3. Для того чтобы подтвердить наличие «преступления», автор демонстрирует «вещественные доказательства», никакого отношения к делу не имеющие.
«Первое графическое изображение отнюдь не условно–символической экзекуции на Секирной горе восходит к житийной иконе, которую игумен Филипп заказал в 1545 году московским мастерам для Соловецкого монастыря» [1, с. 107].
Миниатюру из лицевой рукописи (1623 г.) автор дополняет подписью: «Жену рыбака не секли лозинами, а смертным боем били по рёбрам и по почкам железными прутьями» [1, с. 106].
По мнению автора, ещё более наглядно свидетельствует о «преступлении» описание миниатюры из лицевой рукописи «Сад спасения» (1711 г.): «Женщина с двумя заплетёнными косами стоит на коленях, причём туловище её наклонено вперёд, руки её обращены туда же и книзу, они упираются в землю, одним словом, она находится на четвереньках. Каждый из ангелов со своей стороны одной рукой прижимает женщину к земле рукой за косу, а другой свободной рукой совершает акт насилия» [1, с. 108].
Если мы согласимся с мнением Юрия Бродского, что экзекуция жены рыбака была вовсе не «условно–символической», то и изображения, предоставляемые в качестве доказательства преступления, должны быть тоже не «условно–символическими», а реальными — будь то фотографии, видеосъёмка или зарисовки с натуры. К сожалению, таковых в то время быть не могло.
Согласитесь, трудно считать доказательствами фантастические изображения, изготовленные художниками–иконописцами спустя 120 — 280 лет после «избиения жёнки железными прутьями».
4. Автор приобщает «к делу» уничижительную характеристику единственного «свидетеля преступления», преподобного Германа, вероятно, для того, чтобы вызвать недоверие к его показаниям:
«Крепкий инок Герман (средний срок жизни европейца тогда не превышал 30 лет), поведавший миру об избиении на Секирной горе, прожил на острове более 60 лет, так и не открыв братии своего мирского имени. Письменных свидетельств этот провожатый первонасельников монастыря не оставил, поскольку знание грамоты не входило в число его достоинств» [1, с. 107].
Справка о возрасте русских святых того времени: преподобный Феодорит Кольский, просветитель лопарей, прожил около 90 лет; преподобный Кирилл, игумен Белоезерский — 90 лет; преподобные Зосима, Савватий и Герман Соловецкие — около 80-ти лет; преподобный Сергий, игумен Радонежский — 70 лет…Так уж сложилось, что в эпоху средневековья наши преподобные жили гораздо дольше средних европейцев. Действительно, многие иноки не знали грамоты, далеко не все считали нужным сообщать окружающим свои мирские имена, что не мешало им становиться святыми людьми.

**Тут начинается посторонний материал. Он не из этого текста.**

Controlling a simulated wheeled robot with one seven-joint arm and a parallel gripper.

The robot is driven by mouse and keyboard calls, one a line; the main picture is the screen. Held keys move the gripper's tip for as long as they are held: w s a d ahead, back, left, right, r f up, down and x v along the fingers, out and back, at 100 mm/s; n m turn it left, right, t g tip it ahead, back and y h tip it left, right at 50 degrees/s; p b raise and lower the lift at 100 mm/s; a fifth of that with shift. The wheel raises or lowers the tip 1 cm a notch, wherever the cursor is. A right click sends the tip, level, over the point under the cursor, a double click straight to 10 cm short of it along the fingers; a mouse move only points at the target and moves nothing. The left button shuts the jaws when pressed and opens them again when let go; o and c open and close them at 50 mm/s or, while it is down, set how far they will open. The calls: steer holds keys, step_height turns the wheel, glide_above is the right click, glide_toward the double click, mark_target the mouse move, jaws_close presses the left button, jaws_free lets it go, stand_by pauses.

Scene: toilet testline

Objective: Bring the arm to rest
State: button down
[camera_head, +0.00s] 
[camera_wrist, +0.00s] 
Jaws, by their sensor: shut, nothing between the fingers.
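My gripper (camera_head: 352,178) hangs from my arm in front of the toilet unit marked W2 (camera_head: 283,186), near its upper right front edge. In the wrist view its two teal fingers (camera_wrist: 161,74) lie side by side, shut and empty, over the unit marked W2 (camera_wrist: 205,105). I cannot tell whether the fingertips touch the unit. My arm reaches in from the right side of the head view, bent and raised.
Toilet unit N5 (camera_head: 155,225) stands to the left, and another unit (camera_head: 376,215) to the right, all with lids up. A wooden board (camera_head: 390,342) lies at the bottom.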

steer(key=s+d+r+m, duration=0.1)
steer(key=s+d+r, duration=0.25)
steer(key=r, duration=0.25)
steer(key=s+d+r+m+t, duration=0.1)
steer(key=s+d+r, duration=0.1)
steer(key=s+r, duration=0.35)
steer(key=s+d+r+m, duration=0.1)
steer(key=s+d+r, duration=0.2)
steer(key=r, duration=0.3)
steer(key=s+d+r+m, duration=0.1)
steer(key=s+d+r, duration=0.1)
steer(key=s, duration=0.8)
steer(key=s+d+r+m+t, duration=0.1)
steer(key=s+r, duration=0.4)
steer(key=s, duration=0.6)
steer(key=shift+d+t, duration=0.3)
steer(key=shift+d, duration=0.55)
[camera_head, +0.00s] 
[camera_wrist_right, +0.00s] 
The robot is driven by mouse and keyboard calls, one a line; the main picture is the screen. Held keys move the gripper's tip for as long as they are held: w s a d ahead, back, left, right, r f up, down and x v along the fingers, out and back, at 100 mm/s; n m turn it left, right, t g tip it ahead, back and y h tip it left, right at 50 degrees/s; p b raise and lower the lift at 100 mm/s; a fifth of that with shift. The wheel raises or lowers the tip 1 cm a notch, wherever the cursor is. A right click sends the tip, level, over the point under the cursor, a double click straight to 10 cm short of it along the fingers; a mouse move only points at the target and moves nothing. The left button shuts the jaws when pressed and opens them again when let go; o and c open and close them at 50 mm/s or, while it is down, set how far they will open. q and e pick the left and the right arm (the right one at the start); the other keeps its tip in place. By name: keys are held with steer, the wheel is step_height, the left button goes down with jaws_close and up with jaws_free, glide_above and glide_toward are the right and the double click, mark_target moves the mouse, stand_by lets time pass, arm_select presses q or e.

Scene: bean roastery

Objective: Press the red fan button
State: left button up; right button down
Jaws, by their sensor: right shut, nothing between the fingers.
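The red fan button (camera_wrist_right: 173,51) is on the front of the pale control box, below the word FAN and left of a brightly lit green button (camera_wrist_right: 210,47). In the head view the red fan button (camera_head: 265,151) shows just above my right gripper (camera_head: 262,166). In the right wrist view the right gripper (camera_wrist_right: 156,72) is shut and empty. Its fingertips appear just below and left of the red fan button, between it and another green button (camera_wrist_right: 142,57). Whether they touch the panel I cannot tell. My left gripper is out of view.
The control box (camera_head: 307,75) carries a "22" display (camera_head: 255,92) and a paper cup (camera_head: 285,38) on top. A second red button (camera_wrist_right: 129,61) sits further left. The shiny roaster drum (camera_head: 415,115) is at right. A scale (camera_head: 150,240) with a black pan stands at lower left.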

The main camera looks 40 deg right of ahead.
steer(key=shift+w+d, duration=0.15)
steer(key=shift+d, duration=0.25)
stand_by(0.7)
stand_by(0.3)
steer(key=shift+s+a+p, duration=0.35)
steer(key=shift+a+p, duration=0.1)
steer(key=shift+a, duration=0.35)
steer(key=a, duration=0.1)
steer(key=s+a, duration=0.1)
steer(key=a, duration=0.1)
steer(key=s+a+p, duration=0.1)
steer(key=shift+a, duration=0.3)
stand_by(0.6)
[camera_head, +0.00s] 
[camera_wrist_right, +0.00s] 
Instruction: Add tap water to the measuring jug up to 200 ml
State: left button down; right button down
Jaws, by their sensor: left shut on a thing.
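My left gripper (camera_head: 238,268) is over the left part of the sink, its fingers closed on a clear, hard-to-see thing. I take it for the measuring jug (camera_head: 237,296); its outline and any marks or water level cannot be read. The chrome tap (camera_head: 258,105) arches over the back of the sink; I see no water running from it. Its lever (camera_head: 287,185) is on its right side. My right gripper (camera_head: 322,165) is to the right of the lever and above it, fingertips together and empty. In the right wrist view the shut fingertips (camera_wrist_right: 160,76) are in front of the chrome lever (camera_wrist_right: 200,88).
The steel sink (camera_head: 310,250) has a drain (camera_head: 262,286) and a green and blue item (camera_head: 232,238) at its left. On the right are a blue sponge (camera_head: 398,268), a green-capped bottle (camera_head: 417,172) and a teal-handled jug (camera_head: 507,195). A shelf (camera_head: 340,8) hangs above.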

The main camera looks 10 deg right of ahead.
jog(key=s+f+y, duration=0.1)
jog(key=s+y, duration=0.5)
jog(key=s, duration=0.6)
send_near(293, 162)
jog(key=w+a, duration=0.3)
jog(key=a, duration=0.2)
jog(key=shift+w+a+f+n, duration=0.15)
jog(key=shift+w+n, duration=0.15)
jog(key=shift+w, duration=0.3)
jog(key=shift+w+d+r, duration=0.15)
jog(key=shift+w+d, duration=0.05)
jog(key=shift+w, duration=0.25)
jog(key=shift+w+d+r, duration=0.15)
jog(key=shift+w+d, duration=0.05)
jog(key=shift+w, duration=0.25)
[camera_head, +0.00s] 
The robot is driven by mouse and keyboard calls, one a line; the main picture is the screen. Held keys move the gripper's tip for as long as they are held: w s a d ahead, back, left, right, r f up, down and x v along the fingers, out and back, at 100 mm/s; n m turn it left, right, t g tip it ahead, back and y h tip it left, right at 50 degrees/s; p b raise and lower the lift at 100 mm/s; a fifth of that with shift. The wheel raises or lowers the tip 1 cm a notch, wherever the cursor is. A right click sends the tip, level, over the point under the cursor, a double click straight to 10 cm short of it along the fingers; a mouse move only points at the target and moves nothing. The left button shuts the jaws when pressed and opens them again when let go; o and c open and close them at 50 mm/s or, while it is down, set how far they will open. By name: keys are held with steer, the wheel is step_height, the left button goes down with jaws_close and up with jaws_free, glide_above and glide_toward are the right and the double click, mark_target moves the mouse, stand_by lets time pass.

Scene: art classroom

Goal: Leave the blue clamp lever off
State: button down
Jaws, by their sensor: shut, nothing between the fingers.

5. Для объяснения мотива возможного преступления автор приводит мнение «авторитетного эксперта». Бродский ссылается на эссе историка Сергея Морозова «Рэкет в XV столетии?» [10, с. 23], как бы не замечая знака вопроса в названии [1, с. 108]. В публикации Морозова, к тому же, имеется и характерный подзаголовок: «Рассказ экскурсовода». Заметьте, рассказ не историка, но именно — экскурсовода…
По словам Ю. Бродского, историк Морозов «допускает версию о том, что монахи не принимали личного участия в акции (избиения), а использовали в своих интересах давний конфликт между новгородскими промышленниками и жителями Беломорского побережья, пригласив наёмников в качестве ударной силы. Молодые люди, нанятые монахами, говоря современным языком, произвели зачистку территории в пользу нового субъекта хозяйственной деятельности» [1, с. 108].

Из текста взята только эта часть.